Strip the pictures and reproduce the rest of the listing exactly.

### Information given
::::
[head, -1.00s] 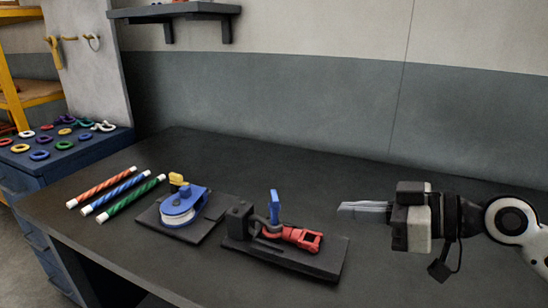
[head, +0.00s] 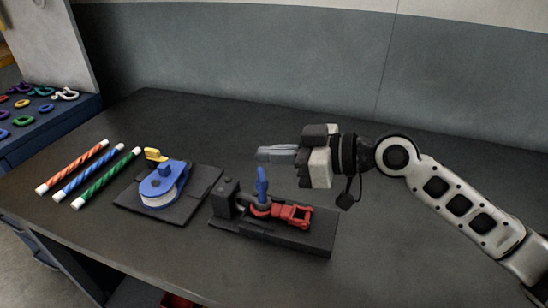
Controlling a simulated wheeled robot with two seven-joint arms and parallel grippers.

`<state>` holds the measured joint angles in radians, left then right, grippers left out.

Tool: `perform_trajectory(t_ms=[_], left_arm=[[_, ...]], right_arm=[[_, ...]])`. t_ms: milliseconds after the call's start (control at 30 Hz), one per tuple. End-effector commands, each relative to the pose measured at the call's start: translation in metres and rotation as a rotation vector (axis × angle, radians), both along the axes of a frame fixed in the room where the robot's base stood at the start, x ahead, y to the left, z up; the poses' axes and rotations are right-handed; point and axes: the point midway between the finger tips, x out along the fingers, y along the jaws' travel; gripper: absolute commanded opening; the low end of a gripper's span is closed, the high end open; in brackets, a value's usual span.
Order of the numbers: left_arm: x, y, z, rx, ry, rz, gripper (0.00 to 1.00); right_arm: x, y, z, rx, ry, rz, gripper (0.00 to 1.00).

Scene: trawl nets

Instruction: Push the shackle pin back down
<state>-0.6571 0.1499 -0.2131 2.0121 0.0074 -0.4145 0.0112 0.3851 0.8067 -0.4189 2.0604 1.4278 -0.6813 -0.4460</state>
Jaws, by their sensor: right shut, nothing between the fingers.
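The shackle pin (head: 262,185) is blue and stands upright out of the red shackle (head: 291,213) on a dark base plate (head: 304,241) at the middle of the bench. A dark block (head: 224,199) stands on the plate's left end, beside the shackle. My right gripper (head: 261,154) is shut and empty. Its fingers point left, and their tips appear just above the top of the blue pin. I cannot tell whether they touch it. My left gripper is out of view.
A blue pulley block (head: 164,184) with a yellow part sits on another dark plate to the left. Red, blue and green striped rods (head: 106,178) lie farther left. A blue cabinet (head: 68,115) holds several coloured rings and hooks. The bench's back and right are clear.

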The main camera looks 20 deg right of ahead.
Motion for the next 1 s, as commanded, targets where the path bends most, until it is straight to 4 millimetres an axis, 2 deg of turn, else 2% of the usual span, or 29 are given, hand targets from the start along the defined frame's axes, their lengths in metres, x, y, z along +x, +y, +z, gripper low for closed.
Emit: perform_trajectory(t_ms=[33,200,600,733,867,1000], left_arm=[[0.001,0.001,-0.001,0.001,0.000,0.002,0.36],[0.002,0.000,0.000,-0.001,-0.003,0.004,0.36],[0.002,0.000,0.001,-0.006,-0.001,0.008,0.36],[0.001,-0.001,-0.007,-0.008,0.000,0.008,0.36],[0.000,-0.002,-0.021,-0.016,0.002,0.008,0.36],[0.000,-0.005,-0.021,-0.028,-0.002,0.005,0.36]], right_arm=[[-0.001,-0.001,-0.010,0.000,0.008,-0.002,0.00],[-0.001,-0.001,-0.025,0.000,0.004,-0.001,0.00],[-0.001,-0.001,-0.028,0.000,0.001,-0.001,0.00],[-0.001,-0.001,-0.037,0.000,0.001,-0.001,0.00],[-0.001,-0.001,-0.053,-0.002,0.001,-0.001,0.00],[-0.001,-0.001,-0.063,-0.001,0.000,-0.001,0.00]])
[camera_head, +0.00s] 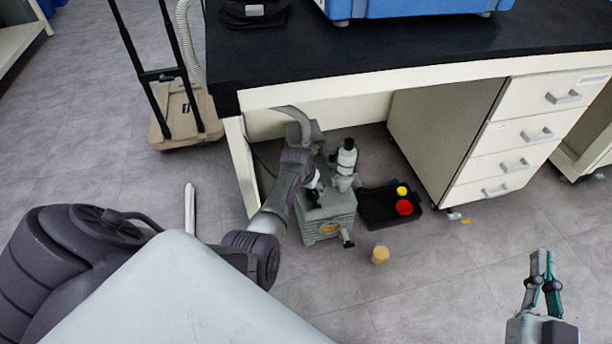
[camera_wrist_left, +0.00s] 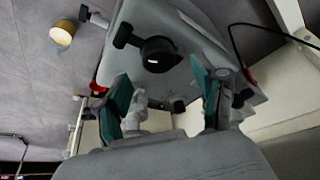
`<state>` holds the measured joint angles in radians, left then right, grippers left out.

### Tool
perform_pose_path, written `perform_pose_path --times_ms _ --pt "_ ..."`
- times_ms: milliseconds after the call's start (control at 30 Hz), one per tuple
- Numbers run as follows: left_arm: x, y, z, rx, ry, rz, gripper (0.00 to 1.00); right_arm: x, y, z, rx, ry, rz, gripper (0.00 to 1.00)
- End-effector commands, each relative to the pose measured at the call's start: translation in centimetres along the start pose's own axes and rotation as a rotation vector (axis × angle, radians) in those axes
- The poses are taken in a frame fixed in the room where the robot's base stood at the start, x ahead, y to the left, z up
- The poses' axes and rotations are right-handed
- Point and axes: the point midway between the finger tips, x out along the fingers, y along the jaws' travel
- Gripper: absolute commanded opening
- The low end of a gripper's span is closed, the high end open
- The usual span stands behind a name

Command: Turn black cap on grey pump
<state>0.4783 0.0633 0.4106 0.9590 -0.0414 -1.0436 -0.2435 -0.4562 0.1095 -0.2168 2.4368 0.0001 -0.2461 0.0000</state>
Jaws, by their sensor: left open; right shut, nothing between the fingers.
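The grey pump (camera_head: 325,222) stands on the floor under the bench. Its grey body (camera_wrist_left: 195,42) fills the middle of the left wrist view. The round black cap (camera_wrist_left: 158,54) sits on top of it, beyond and between my left fingertips. My left gripper (camera_wrist_left: 162,78) is open, with nothing between its green-padded fingers. In the head view my left arm reaches down over the pump, and the cap cannot be made out there. My right gripper (camera_head: 541,254) is shut and empty, off to the right, well away from the pump.
A black tray (camera_head: 378,213) with a red cap (camera_head: 404,207) and a yellow cap (camera_head: 402,190) lies right of the pump. A small tan cylinder (camera_head: 380,254) stands in front. The black benchtop (camera_head: 400,48) overhangs; a drawer cabinet (camera_head: 520,140) stands right.

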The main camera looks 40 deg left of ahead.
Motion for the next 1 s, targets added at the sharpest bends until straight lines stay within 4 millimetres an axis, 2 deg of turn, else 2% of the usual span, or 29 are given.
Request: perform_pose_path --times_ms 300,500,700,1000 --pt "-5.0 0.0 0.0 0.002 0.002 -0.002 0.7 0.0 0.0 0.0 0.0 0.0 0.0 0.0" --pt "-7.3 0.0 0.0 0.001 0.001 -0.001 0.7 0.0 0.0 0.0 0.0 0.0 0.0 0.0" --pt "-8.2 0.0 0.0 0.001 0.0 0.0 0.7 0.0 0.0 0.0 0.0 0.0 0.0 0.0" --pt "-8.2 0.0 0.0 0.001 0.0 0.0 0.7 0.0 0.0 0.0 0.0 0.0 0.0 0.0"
::::
### Written solution
[head, -1.00s] 
[head, +0.00s] 
Controlling a simulated wheeled robot with two seven-joint arms and parallel grippers.

`<state>` holds the measured joint angles in radians, left then right, grippers left out.

Tool: `perform_trajectory(t_ms=[_], left_arm=[[_, ...]], right_arm=[[_, ...]])`. t_ms: milliseconds after the call's start (control at 30 Hz), one per tuple. End-effector commands, each relative to the pose measured at the call's start: translation in metres and rotation as a rotation vector (axis × angle, radians), both along the axes of a frame fixed in the room where the robot's base stood at the start, x ahead, y to the left, z up; the poses' axes and rotations are right-handed; point and axes: the point midway between the finger tips, x out along the fingers, y along the jaws' travel; gripper: absolute commanded opening; the low end of a gripper's span is closed, the high end open; in brackets, a value's usual span.
Order of the numbers: left_arm: x, y, z, rx, ry, rz, gripper (0.00 to 1.00); right_arm: x, y, z, rx, ry, rz, gripper (0.00 to 1.00).

Scene: trawl nets

Instruction: Push the shackle pin back down
<state>-0.6571 0.1499 -0.2131 2.0121 0.0074 -0.4145 0.0112 0.3851 0.8067 -0.4189 2.0604 1.4278 -0.6813 -0.4460</state>
Jaws, by their sensor: right shut, nothing between the fingers.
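The shackle pin (head: 262,185) is blue and stands upright out of the red shackle (head: 291,213) on a dark base plate (head: 304,241) at the middle of the bench. A dark block (head: 224,199) stands on the plate's left end, beside the shackle. My right gripper (head: 261,154) is shut and empty. Its fingers point left, and their tips appear just above the top of the blue pin. I cannot tell whether they touch it. My left gripper is out of view.
A blue pulley block (head: 164,184) with a yellow part sits on another dark plate to the left. Red, blue and green striped rods (head: 106,178) lie farther left. A blue cabinet (head: 68,115) holds several coloured rings and hooks. The bench's back and right are clear.

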The main camera looks 20 deg right of ahead.
Motion for the next 1 s, as commanded, targets where the path bends most, until it is straight to 4 millimetres an axis, 2 deg of turn, else 2% of the usual span, or 29 are given, hand targets from the start along the defined frame's axes, their lengths in metres, x, y, z along +x, +y, +z, gripper low for closed.
Emit: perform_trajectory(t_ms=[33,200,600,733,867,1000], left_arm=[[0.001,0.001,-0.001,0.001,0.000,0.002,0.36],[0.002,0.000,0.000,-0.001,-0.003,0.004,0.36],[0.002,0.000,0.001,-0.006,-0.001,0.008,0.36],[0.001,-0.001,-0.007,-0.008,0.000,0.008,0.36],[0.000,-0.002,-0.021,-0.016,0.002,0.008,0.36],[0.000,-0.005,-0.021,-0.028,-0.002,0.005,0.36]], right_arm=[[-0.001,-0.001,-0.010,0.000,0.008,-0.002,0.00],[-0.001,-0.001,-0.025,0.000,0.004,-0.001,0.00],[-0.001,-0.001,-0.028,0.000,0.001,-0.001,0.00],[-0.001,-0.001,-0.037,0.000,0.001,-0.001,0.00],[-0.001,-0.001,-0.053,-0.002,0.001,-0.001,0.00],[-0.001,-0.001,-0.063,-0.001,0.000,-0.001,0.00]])
[camera_head, +0.00s] 
[camera_wrist_left, +0.00s] 
`<state>` holds the measured joint angles in radians, left then right, grippers left out.

### Tool
perform_pose_path, written `perform_pose_path --times_ms _ --pt "_ ..."`
- times_ms: milliseconds after the call's start (control at 30 Hz), one per tuple
- Numbers run as follows: left_arm: x, y, z, rx, ry, rz, gripper (0.00 to 1.00); right_arm: x, y, z, rx, ry, rz, gripper (0.00 to 1.00)
- End-effector commands, each relative to the pose measured at the call's start: translation in centimetres along the start pose's own axes and rotation as a rotation vector (axis × angle, radians) in those axes
- The poses are taken in a frame fixed in the room where the robot's base stood at the start, x ahead, y to the left, z up
- The poses' axes and rotations are right-handed
- Point and axes: the point midway between the finger tips, x out along the fingers, y along the jaws' travel
- Gripper: absolute commanded opening
- The low end of a gripper's span is closed, the high end open
- The usual span stands behind a name

Command: Turn black cap on grey pump
<state>0.4783 0.0633 0.4106 0.9590 -0.0414 -1.0436 -0.2435 -0.4562 0.1095 -0.2168 2.4368 0.0001 -0.2461 0.0000</state>
Jaws, by their sensor: left open; right shut, nothing between the fingers.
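The grey pump (camera_head: 325,222) stands on the floor under the bench. Its grey body (camera_wrist_left: 195,42) fills the middle of the left wrist view. The round black cap (camera_wrist_left: 158,54) sits on top of it, beyond and between my left fingertips. My left gripper (camera_wrist_left: 162,78) is open, with nothing between its green-padded fingers. In the head view my left arm reaches down over the pump, and the cap cannot be made out there. My right gripper (camera_head: 541,254) is shut and empty, off to the right, well away from the pump.
A black tray (camera_head: 378,213) with a red cap (camera_head: 404,207) and a yellow cap (camera_head: 402,190) lies right of the pump. A small tan cylinder (camera_head: 380,254) stands in front. The black benchtop (camera_head: 400,48) overhangs; a drawer cabinet (camera_head: 520,140) stands right.

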The main camera looks 40 deg left of ahead.
Motion for the next 1 s, targets added at the sharpest bends until straight lines stay within 4 millimetres an axis, 2 deg of turn, else 2% of the usual span, or 29 are given.
Request: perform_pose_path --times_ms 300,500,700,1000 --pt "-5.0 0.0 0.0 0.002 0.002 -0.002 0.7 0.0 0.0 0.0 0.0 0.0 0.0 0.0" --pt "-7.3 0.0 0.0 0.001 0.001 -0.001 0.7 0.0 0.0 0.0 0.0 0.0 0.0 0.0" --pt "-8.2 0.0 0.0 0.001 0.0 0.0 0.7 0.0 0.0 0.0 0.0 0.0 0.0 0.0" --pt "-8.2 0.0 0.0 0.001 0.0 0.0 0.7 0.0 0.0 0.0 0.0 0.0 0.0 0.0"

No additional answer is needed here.